### AVAILABLE RECORDS

• • • • • • •

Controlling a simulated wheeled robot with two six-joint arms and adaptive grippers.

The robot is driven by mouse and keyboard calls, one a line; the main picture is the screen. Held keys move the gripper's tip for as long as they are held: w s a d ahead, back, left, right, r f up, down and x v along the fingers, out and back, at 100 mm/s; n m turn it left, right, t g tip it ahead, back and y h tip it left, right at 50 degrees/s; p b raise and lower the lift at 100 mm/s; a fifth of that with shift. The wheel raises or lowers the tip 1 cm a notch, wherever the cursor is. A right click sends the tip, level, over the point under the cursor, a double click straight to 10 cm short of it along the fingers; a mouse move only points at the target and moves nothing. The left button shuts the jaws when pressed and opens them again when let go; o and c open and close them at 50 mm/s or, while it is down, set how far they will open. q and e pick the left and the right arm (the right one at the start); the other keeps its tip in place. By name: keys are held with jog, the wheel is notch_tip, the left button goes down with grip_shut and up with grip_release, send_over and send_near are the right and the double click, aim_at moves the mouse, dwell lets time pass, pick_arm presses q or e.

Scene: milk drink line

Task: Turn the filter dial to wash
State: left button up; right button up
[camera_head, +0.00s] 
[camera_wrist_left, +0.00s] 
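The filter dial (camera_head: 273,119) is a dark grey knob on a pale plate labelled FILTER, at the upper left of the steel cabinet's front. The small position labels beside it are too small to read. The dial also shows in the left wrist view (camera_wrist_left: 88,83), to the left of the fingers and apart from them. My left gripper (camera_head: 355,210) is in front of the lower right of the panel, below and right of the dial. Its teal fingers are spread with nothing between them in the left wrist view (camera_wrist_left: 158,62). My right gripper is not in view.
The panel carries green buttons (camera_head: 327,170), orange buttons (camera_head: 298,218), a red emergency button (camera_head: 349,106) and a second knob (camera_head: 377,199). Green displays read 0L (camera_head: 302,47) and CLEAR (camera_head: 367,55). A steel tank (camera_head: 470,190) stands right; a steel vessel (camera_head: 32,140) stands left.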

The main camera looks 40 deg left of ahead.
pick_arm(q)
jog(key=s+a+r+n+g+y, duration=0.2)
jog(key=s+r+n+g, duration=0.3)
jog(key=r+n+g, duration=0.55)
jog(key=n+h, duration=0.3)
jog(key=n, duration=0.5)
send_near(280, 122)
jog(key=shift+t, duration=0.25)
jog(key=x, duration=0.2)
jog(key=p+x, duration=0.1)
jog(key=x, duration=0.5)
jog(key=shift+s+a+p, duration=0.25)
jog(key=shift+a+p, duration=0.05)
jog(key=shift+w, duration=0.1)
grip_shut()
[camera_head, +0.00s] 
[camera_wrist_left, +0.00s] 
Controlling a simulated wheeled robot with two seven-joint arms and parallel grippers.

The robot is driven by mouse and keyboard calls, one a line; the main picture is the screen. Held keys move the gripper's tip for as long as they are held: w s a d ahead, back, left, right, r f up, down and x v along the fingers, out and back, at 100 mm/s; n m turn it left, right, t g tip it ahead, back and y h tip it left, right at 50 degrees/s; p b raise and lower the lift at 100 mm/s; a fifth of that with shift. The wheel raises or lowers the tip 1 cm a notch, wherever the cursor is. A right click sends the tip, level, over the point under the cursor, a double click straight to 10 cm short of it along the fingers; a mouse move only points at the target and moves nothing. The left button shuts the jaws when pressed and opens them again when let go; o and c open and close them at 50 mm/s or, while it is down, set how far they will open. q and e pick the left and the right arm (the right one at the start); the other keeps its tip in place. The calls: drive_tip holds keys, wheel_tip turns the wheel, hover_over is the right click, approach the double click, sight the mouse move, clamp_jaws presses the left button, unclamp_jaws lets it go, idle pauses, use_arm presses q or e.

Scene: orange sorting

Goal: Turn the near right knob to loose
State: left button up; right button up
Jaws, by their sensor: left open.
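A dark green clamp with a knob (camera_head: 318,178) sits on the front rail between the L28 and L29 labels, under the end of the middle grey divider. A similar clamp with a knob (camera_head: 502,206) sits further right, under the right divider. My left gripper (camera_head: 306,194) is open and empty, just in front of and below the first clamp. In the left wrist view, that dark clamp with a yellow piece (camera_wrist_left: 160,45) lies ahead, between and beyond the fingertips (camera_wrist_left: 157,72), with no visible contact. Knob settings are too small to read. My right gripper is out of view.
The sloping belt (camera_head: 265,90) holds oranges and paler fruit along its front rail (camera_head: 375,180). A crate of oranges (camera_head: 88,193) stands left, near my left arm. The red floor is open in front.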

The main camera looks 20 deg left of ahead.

• • • • • • •

### DIRECTIONS
Output the records verbatim, from the first line to the last.

### ANSWER FOR THE TASK
Controlling a simulated wheeled robot with two six-joint arms and adaptive grippers.

The robot is driven by mouse and keyboard calls, one a line; the main picture is the screen. Held keys move the gripper's tip for as long as they are held: w s a d ahead, back, left, right, r f up, down and x v along the fingers, out and back, at 100 mm/s; n m turn it left, right, t g tip it ahead, back and y h tip it left, right at 50 degrees/s; p b raise and lower the lift at 100 mm/s; a fifth of that with shift. The wheel raises or lowers the tip 1 cm a notch, wherever the cursor is. A right click sends the tip, level, over the point under the cursor, a double click straight to 10 cm short of it along the fingers; a mouse move only points at the target and moves nothing. The left button shuts the jaws when pressed and opens them again when let go; o and c open and close them at 50 mm/s or, while it is down, set how far they will open. q and e pick the left and the right arm (the right one at the start); the other keeps its tip in place. By name: keys are held with jog, the wheel is notch_tip, the left button goes down with grip_shut and up with grip_release, send_over and send_near are the right and the double click, aim_at moves the mouse, dwell lets time pass, pick_arm presses q or e.

Scene: milk drink line

Task: Turn the filter dial to wash
State: left button up; right button up
[camera_head, +0.00s] 
[camera_wrist_left, +0.00s] 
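The filter dial (camera_head: 273,119) is a dark grey knob on a pale plate labelled FILTER, at the upper left of the steel cabinet's front. The small position labels beside it are too small to read. The dial also shows in the left wrist view (camera_wrist_left: 88,83), to the left of the fingers and apart from them. My left gripper (camera_head: 355,210) is in front of the lower right of the panel, below and right of the dial. Its teal fingers are spread with nothing between them in the left wrist view (camera_wrist_left: 158,62). My right gripper is not in view.
The panel carries green buttons (camera_head: 327,170), orange buttons (camera_head: 298,218), a red emergency button (camera_head: 349,106) and a second knob (camera_head: 377,199). Green displays read 0L (camera_head: 302,47) and CLEAR (camera_head: 367,55). A steel tank (camera_head: 470,190) stands right; a steel vessel (camera_head: 32,140) stands left.

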The main camera looks 40 deg left of ahead.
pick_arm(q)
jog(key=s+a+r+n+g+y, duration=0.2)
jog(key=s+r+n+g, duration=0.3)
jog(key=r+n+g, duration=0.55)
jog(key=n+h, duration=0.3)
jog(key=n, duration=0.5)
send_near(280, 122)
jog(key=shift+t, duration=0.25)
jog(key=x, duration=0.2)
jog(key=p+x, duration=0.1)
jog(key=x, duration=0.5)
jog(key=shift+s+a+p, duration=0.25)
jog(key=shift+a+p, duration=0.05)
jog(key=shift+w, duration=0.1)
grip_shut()
[camera_head, +0.00s] 
[camera_wrist_left, +0.00s] 
Controlling a simulated wheeled robot with two seven-joint arms and parallel grippers.

The robot is driven by mouse and keyboard calls, one a line; the main picture is the screen. Held keys move the gripper's tip for as long as they are held: w s a d ahead, back, left, right, r f up, down and x v along the fingers, out and back, at 100 mm/s; n m turn it left, right, t g tip it ahead, back and y h tip it left, right at 50 degrees/s; p b raise and lower the lift at 100 mm/s; a fifth of that with shift. The wheel raises or lowers the tip 1 cm a notch, wherever the cursor is. A right click sends the tip, level, over the point under the cursor, a double click straight to 10 cm short of it along the fingers; a mouse move only points at the target and moves nothing. The left button shuts the jaws when pressed and opens them again when let go; o and c open and close them at 50 mm/s or, while it is down, set how far they will open. q and e pick the left and the right arm (the right one at the start); the other keeps its tip in place. The calls: drive_tip holds keys, wheel_tip turns the wheel, hover_over is the right click, approach the double click, sight the mouse move, clamp_jaws presses the left button, unclamp_jaws lets it go, idle pauses, use_arm presses q or e.

Scene: orange sorting

Goal: Turn the near right knob to loose
State: left button up; right button up
Jaws, by their sensor: left open.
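A dark green clamp with a knob (camera_head: 318,178) sits on the front rail between the L28 and L29 labels, under the end of the middle grey divider. A similar clamp with a knob (camera_head: 502,206) sits further right, under the right divider. My left gripper (camera_head: 306,194) is open and empty, just in front of and below the first clamp. In the left wrist view, that dark clamp with a yellow piece (camera_wrist_left: 160,45) lies ahead, between and beyond the fingertips (camera_wrist_left: 157,72), with no visible contact. Knob settings are too small to read. My right gripper is out of view.
The sloping belt (camera_head: 265,90) holds oranges and paler fruit along its front rail (camera_head: 375,180). A crate of oranges (camera_head: 88,193) stands left, near my left arm. The red floor is open in front.

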The main camera looks 20 deg left of ahead.

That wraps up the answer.